**What this task involves**
Go through the material below and copy all lines with "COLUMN".

┄┄┄┄┄┄

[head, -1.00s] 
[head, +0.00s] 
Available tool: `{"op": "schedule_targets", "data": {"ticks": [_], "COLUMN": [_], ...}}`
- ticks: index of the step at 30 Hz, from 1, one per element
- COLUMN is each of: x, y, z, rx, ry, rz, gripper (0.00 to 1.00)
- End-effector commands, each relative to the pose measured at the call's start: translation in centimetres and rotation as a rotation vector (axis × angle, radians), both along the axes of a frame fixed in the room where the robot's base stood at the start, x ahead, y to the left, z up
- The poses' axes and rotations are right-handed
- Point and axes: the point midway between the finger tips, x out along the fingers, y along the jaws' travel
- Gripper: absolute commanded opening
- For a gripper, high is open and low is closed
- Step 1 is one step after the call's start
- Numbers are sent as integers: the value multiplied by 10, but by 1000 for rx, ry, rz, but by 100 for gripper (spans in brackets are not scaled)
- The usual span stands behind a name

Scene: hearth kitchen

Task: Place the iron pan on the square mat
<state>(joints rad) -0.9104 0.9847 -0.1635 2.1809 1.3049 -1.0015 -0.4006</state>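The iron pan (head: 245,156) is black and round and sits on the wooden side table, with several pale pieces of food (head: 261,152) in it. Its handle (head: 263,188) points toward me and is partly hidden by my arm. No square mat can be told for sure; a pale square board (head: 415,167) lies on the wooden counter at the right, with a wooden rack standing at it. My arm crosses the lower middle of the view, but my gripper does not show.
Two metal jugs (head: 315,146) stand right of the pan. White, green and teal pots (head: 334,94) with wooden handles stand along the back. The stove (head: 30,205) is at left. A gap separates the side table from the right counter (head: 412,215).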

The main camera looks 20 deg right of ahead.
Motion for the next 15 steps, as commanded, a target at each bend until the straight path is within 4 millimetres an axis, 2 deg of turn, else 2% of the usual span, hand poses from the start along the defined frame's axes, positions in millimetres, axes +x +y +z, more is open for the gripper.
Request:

┄┄┄┄┄┄

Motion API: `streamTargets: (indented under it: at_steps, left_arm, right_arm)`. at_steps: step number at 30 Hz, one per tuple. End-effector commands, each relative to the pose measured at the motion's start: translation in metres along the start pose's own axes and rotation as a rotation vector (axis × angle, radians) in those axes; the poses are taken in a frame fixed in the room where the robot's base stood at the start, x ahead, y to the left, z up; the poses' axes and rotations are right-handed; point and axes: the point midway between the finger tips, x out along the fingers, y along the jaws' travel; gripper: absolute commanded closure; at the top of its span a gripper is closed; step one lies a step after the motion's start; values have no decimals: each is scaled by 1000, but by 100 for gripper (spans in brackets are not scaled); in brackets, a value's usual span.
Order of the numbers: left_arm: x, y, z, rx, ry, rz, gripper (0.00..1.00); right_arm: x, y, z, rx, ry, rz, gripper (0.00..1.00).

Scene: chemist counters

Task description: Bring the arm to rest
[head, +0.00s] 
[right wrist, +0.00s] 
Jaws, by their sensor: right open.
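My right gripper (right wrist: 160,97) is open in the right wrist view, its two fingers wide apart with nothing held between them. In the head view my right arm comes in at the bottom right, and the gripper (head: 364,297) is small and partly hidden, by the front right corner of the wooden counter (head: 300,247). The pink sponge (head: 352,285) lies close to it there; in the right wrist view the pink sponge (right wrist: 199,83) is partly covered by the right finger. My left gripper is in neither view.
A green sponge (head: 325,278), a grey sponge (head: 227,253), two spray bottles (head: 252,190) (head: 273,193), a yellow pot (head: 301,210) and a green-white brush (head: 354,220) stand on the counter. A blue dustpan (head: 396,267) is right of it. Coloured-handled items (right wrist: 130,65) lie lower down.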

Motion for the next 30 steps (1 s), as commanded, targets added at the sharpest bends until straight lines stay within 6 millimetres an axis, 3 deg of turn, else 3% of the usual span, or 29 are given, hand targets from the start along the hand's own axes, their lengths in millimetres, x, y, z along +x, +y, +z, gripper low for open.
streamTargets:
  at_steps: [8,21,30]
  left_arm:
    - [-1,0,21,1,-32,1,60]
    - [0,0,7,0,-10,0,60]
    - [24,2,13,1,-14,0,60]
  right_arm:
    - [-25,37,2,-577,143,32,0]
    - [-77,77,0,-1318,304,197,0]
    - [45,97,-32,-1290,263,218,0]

┄┄┄┄┄┄

**Right answer**
Available tool: `{"op": "schedule_targets", "data": {"ticks": [_], "COLUMN": [_], ...}}`
- COLUMN is each of: x, y, z, rx, ry, rz, gripper (0.00 to 1.00)

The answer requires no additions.